I will see the book yet again before it goes out. This will be the checking copy, in which I check to see that the small changes I make now have been inserted and haven't screwed up something elsewhere along the line. That I don't mind so much--by then, I suppose I've become fatalistic about the whole thing. Sink or swim, off we go.

So, what's the cupcake photo about? A new cupcake store just opened a few blocks from me. I'm on page 161 now of my four-pound monster, and it's taken me three days to get there. When I get through the whole book, I will be first in line for my reward.

p.s. The photo is from a cupcake store in Utrecht, not here in the US. I pretty much love everything about the Netherlands, and this is just one more reason why.


Paul Lamb said...

I understand that John Irving will take his own books down from the shelf and make pencil edits in the bound, commercial copies. He says he can't help himself, always tinkering with the text.

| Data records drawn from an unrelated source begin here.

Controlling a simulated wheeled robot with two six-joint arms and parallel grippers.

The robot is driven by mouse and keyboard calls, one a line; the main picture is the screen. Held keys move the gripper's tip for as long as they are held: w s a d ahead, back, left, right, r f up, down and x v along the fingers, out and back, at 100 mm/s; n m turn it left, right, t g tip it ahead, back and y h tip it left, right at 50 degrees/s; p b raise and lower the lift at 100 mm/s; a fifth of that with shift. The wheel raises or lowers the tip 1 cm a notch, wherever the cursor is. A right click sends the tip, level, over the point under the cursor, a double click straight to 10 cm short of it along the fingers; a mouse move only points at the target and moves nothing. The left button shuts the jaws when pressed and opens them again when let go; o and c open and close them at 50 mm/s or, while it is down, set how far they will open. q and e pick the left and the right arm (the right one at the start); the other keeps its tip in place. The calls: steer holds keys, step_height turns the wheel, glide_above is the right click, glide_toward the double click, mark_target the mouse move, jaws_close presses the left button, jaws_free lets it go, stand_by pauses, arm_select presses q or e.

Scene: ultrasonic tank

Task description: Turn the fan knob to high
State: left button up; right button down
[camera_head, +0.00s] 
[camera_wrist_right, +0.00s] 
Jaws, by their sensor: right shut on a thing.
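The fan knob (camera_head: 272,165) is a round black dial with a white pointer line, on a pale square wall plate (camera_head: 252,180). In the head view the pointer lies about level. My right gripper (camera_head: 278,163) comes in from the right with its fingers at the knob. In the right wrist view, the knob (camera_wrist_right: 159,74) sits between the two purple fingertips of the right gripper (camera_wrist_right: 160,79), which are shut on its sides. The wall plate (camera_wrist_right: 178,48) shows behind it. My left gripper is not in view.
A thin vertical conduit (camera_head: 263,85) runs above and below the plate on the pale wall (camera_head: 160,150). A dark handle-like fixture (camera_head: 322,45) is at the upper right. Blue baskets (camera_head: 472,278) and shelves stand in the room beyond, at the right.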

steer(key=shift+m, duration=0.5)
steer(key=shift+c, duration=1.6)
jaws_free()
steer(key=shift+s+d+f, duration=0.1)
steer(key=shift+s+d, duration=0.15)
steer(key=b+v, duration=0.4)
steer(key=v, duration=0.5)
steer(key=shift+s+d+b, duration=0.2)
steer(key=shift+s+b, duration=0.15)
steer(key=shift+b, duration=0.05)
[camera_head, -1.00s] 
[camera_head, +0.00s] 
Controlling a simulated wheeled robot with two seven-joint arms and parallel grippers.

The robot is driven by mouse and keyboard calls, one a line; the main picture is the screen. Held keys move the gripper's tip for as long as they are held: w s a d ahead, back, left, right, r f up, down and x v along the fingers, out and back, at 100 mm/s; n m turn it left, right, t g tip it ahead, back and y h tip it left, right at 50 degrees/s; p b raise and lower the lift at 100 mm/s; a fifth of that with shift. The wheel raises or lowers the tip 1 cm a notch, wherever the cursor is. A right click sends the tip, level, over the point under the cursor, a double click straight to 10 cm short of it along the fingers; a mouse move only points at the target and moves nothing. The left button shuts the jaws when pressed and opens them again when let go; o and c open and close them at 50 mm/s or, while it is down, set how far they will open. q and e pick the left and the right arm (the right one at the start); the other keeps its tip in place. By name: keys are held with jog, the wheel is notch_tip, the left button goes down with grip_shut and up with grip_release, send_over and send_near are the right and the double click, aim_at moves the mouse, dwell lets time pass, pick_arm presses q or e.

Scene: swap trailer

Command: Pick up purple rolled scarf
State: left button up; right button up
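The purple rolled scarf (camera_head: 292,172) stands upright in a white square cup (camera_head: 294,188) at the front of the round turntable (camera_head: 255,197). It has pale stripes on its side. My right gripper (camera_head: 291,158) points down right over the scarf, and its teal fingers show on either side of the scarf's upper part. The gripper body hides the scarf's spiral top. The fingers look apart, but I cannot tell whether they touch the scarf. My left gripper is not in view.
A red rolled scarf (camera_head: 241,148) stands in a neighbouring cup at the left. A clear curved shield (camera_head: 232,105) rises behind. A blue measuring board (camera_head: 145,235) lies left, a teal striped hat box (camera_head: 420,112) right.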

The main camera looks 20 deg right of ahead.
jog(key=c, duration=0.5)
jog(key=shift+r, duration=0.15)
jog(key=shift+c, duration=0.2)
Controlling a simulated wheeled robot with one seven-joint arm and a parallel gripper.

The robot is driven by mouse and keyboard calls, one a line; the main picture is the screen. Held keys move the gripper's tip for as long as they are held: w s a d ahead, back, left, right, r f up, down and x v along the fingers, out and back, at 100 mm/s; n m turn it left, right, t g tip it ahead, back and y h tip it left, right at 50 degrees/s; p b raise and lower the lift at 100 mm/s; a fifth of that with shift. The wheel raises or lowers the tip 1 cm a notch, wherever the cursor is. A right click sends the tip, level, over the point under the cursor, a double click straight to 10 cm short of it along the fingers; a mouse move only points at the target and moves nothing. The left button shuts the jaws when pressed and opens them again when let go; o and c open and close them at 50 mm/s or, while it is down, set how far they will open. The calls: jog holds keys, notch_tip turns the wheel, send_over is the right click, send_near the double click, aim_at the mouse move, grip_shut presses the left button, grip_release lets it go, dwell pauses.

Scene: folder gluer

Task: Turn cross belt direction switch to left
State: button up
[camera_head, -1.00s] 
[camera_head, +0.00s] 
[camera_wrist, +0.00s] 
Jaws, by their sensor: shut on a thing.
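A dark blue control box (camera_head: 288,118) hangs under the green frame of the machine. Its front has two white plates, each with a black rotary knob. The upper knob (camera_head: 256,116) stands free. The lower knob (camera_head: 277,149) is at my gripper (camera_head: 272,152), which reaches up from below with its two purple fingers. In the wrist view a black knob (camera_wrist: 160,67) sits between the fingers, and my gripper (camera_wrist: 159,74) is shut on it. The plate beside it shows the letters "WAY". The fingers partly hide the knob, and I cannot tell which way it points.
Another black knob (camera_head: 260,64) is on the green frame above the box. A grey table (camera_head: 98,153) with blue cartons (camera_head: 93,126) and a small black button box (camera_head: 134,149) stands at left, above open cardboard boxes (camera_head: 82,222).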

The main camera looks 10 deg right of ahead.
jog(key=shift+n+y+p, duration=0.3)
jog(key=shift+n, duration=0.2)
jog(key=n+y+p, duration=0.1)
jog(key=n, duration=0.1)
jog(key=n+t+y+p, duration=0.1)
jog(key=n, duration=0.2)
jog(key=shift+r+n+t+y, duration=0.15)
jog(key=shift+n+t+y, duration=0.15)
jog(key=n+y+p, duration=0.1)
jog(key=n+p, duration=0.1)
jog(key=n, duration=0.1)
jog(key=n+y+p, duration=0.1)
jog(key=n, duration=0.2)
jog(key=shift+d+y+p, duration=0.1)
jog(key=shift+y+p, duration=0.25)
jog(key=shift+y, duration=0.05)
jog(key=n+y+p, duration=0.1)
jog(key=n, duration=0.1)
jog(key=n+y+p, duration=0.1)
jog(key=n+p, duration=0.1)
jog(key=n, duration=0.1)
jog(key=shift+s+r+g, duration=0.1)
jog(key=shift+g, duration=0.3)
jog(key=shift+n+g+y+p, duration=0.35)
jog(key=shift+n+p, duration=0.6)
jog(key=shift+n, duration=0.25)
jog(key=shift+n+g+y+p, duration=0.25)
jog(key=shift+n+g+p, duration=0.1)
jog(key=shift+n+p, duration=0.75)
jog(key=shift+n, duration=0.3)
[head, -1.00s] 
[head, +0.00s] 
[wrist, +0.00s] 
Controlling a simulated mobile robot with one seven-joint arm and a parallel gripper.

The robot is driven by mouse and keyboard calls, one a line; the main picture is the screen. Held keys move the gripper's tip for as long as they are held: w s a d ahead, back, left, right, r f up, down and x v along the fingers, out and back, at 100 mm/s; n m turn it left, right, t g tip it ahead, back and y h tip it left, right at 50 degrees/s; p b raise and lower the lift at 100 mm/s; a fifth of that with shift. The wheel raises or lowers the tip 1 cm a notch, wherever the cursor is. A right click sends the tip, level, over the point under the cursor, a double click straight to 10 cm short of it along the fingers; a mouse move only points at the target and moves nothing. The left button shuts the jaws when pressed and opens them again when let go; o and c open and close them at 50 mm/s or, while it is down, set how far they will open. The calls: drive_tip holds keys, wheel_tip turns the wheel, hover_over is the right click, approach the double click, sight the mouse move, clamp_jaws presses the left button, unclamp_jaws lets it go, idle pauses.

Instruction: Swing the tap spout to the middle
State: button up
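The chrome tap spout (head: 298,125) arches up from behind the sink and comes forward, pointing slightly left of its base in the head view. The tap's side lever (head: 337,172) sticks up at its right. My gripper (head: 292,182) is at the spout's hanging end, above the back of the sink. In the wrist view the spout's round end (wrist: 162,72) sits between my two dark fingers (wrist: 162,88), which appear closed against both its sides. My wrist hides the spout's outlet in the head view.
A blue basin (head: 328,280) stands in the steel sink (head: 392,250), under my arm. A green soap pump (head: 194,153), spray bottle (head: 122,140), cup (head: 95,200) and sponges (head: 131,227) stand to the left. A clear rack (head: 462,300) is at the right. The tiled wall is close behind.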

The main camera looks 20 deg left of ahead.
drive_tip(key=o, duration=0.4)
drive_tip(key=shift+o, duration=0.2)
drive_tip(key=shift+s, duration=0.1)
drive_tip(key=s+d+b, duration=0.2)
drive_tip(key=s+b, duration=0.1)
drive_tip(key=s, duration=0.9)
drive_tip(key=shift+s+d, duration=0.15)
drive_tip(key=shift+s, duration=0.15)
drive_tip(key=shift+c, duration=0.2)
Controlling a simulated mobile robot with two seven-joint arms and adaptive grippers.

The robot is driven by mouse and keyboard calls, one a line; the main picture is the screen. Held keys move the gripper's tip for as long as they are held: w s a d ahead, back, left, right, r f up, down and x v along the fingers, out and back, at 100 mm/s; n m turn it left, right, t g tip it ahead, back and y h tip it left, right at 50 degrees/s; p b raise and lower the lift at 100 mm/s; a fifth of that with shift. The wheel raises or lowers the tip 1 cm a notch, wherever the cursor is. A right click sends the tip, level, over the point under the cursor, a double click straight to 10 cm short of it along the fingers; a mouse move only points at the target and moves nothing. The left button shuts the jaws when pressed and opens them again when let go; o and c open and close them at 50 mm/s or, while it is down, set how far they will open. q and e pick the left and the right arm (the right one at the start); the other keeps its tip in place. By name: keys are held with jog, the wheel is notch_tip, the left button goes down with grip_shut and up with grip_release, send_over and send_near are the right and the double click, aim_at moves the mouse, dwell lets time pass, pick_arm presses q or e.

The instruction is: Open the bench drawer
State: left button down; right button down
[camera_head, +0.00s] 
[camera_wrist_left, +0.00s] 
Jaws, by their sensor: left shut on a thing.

I suppose that is healthy in a way. It would seem wrong in a sense to think a work is absolutely perfect and couldn't be made even better.

Jess Lourey said...

Ach. I am no fan of that stage either, Gin. It does seem painful, but we gotta keep telling ourselves that at least we get to call ourselves authors (and eat cupcakes at the end).

G.M. Malliet said...

I just finished getting through the WHOLE PROOF. Whew. Now for that cupcake.

Paul, I would drive myself crazy doing what Irving does. Knowing the book could always be better, once started, could I ever stop tinkering?

Agatha Christie wrote in her autobiography that every time she finished a book, she knew full well it could be better and it always fell short of her hopeful expectations at the beginning, but she didn't see how SHE could make it better.